Pet Store Clerk: That’s a ferret
If anyone out there is named Aesop dear god please open a table store I have just the name for you.
PICASSO: She had one eye on her forehead, and her nose was on the side of her face
COP: Maybe someone else should describe the suspect
My belly popped the button off my pants today so don’t tell me my quarantine-cation was uneventful.
Man, we’re losing so many people at work. Eric got fired, Amy found a new job, Rich evolved into a being of pure energy and ascended to a higher plane of existence, Sam’s internship ended… Everyone’s leaving.
My niece thinks she’s more mature than me because she listens to Beethoven.
His movies sucked plus why would I wanna listen to dog music?

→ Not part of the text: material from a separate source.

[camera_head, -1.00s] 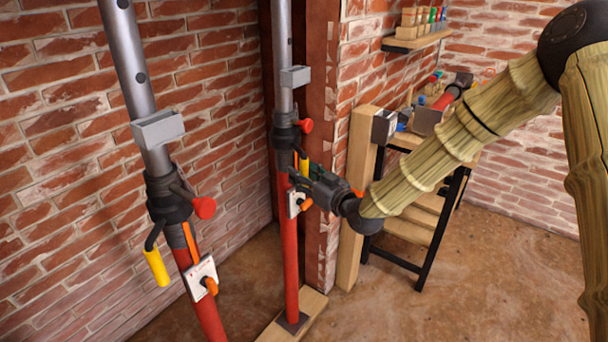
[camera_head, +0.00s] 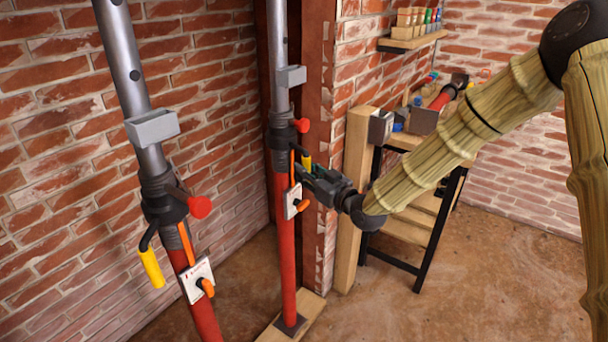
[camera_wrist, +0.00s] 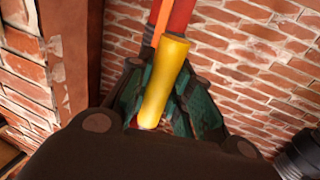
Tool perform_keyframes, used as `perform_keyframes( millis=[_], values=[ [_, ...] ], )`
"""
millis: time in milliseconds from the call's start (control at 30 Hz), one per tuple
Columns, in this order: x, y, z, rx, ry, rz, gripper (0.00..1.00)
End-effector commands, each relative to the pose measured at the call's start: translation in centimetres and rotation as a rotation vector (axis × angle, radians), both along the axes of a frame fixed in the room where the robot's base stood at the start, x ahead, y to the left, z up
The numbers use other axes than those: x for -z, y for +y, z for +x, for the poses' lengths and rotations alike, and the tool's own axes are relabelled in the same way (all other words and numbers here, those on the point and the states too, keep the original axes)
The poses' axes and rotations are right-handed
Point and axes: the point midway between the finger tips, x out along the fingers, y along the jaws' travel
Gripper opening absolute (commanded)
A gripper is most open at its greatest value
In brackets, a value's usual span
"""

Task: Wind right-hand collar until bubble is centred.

They say dress for the job you want not the job you have so I’m wearing no pants. Boss seems angry tho. She must know I’m looking elsewhere.
[awkward silence while i drive my date home] in my defense some places let you draw on the menu
Everyone’s an atheist until they’re making a phone call & praying it goes to voicemail
I’m never quite sure when to lean in for a kiss after a job interview.
Gas prices are so high I’m riding my Roomba to work
“What would you say is your greatest weakness?”
Probably my tendency to stalk and murder people who won’t hire me.
My Dad used to sing the “1 Potato, 2 Potato, 3 Potato, 4” song with me, then at dinner I’d cry and throw a tantrum because I thought the song meant we were having mashed potatoes that night. Finally Dad said if I couldn’t behave, maybe I shouldn’t come home on college breaks.
– Dracula darling, you have something stuck in your teeth.
– Vhere, here?
– No…
– Here?
– No, just go look in-
– GO LOOK IN WHAT, SARAH?
I just unlocked the “My House Was Robbed Because I Checked in on Foursquare” badge on Foursquare!